Each event is represented by a [startTime, endTime) interval, which means the event includes the startTime but excludes the endTime (half-open interval). For example, [10, 20) means the event runs from time 10 (inclusive) to time 20 (exclusive).

You need to implement a MyCalendarTwo class with two methods:

1. MyCalendarTwo(): Initializes an empty calendar object
2. book(startTime, endTime): Attempts to add a new event to the calendar
   • Returns true if the event can be added without causing a triple booking (no point in time has 3 or more overlapping events)
   • Returns false if adding this event would cause a triple booking, and the event should not be added

The solution uses a difference array approach with a SortedDict to track the number of concurrent events at each time point. When booking an event:

• It increments the count at startTime by 1 (event starts)
• It decrements the count at endTime by 1 (event ends)
• It then iterates through all time points in order, maintaining a running sum of active events
• If at any point the running sum exceeds 2 (meaning 3+ events overlap), it reverts the changes and returns false
• Otherwise, the booking is successful and returns true

This approach efficiently handles the constraint that at most 2 events can overlap at any given time.

Intuition

The key insight is to think about how overlapping events affect the number of concurrent bookings at any point in time. Instead of storing complete intervals and checking overlaps between every pair of events, we can track the "change points" where events start and end.

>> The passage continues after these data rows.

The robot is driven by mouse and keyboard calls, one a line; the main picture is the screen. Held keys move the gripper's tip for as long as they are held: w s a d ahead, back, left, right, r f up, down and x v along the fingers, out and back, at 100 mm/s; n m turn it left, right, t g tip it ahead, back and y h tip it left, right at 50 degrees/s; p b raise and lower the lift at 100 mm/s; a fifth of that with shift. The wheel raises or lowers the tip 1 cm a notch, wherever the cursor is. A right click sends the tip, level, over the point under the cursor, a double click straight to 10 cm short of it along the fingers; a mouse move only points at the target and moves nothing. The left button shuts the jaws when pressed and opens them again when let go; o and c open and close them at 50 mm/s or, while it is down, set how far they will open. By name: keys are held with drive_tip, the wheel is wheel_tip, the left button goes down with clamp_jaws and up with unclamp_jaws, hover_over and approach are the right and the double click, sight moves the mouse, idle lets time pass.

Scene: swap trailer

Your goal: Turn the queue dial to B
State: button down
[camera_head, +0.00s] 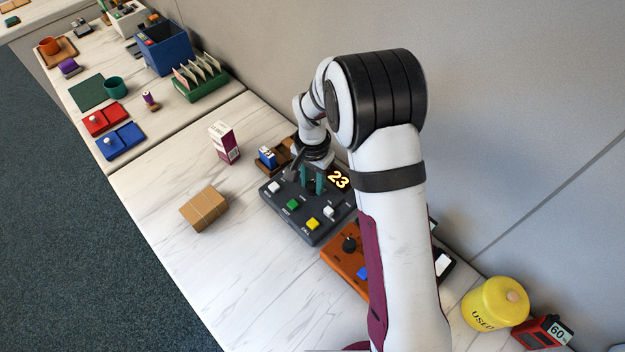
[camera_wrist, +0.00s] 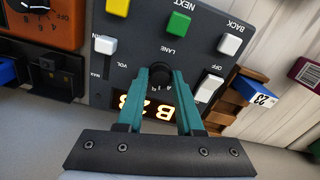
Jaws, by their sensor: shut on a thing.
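The dark control panel (camera_head: 293,225) stands on the marble counter, with coloured buttons and sliders on top. Its small black dial (camera_wrist: 160,71), under the word LANE, shows in the wrist view. My gripper (camera_wrist: 161,77) has its teal fingers down on either side of the dial and is shut on it. In the head view my gripper (camera_head: 312,190) stands over the panel's back half and hides the dial. The letters around the dial are too small and covered to read surely.
An orange box with a black knob (camera_head: 349,244) sits close to the panel's right. A carton (camera_head: 224,142) and brown box (camera_head: 204,208) stand left. The front counter is clear.

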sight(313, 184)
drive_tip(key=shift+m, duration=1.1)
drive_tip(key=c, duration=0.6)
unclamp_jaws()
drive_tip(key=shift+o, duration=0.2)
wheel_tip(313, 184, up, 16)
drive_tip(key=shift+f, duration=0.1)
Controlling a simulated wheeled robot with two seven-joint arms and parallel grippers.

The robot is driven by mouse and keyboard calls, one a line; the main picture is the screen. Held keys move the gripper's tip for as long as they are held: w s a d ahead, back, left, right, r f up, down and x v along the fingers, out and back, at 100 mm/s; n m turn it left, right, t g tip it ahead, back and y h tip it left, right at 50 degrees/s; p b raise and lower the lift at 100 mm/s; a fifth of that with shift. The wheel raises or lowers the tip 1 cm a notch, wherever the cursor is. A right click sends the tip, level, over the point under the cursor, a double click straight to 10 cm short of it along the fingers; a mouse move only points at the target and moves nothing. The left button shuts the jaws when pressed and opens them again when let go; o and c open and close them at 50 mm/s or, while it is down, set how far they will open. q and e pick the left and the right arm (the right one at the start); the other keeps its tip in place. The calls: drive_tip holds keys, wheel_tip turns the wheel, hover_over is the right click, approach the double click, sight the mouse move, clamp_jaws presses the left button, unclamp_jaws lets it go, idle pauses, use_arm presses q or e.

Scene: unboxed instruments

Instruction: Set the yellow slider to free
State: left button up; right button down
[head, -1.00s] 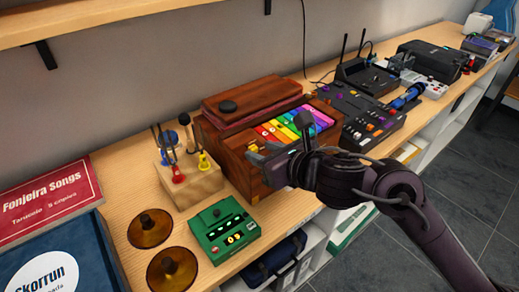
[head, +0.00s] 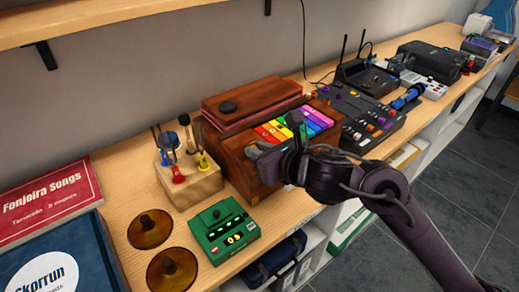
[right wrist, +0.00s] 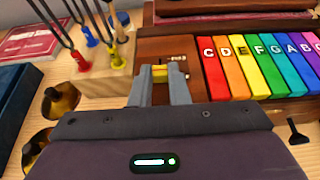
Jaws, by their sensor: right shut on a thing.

Imagine a timeline where events are happening. When an event starts at time t, the number of concurrent events increases by 1. When an event ends at time t, the number of concurrent events decreases by 1. This is the core idea behind the difference array approach.

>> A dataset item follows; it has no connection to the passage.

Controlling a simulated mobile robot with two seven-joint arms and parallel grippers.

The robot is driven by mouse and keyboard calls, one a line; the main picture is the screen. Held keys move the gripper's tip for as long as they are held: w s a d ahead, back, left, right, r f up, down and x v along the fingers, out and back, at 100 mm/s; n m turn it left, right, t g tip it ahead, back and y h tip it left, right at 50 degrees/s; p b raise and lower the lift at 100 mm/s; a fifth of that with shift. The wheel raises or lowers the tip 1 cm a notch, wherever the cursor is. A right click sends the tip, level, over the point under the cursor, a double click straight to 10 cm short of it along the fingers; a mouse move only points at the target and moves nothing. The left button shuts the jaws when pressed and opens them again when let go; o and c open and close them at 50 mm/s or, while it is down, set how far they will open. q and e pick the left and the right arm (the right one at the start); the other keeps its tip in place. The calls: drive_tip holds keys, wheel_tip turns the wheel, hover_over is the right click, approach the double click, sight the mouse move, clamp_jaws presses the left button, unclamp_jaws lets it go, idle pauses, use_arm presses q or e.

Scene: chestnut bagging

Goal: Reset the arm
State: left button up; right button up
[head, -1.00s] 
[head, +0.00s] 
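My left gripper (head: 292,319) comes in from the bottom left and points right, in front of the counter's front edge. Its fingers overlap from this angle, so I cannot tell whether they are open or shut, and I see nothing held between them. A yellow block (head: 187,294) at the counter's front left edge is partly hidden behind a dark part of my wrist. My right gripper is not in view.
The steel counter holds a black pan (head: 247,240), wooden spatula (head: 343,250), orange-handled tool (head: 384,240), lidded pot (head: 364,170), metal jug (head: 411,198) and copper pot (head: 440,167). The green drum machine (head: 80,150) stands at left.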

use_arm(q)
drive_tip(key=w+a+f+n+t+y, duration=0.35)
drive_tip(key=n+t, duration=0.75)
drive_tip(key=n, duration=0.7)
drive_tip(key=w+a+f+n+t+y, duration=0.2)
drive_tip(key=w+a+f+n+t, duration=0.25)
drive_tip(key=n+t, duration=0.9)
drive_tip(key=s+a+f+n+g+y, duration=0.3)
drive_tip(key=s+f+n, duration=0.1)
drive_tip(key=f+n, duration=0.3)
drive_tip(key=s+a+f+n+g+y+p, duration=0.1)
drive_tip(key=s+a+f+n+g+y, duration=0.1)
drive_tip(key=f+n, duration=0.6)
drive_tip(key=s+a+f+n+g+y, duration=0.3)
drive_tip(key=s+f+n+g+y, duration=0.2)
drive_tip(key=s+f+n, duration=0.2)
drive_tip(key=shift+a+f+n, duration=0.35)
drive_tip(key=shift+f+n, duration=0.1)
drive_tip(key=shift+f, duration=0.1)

For example, if we have events [10, 20) and [15, 25):

• At time 10: +1 event (total: 1)
• At time 15: +1 event (total: 2)
• At time 20: -1 event (total: 1)
• At time 25: -1 event (total: 0)

By maintaining these change points in sorted order, we can efficiently calculate the number of concurrent events at any moment by summing up all the changes from the beginning up to that point. This running sum tells us exactly how many events are active.

The beauty of this approach is that we don't need to explicitly check every possible overlap combination. We just need to ensure that when we add a new event, the running sum never exceeds 2 at any point. If it would exceed 2, we know adding this event would create a triple booking.

Using a SortedDict allows us to maintain these change points in chronological order automatically, making it easy to iterate through them and compute the running sum. If we detect a triple booking, we can simply undo our changes by reverting the increments/decrements we just made.

Learn more about Segment Tree, Binary Search and Prefix Sum patterns.

Solution Approach

The solution uses a difference array pattern with a SortedDict data structure to efficiently track booking overlaps.

Data Structure Choice

We use a SortedDict (sorted dictionary) to store time points as keys and their corresponding changes as values. This keeps all time points automatically sorted, which is crucial for our algorithm.

Implementation Details

1. Initialization: Create an empty SortedDict to store the difference array.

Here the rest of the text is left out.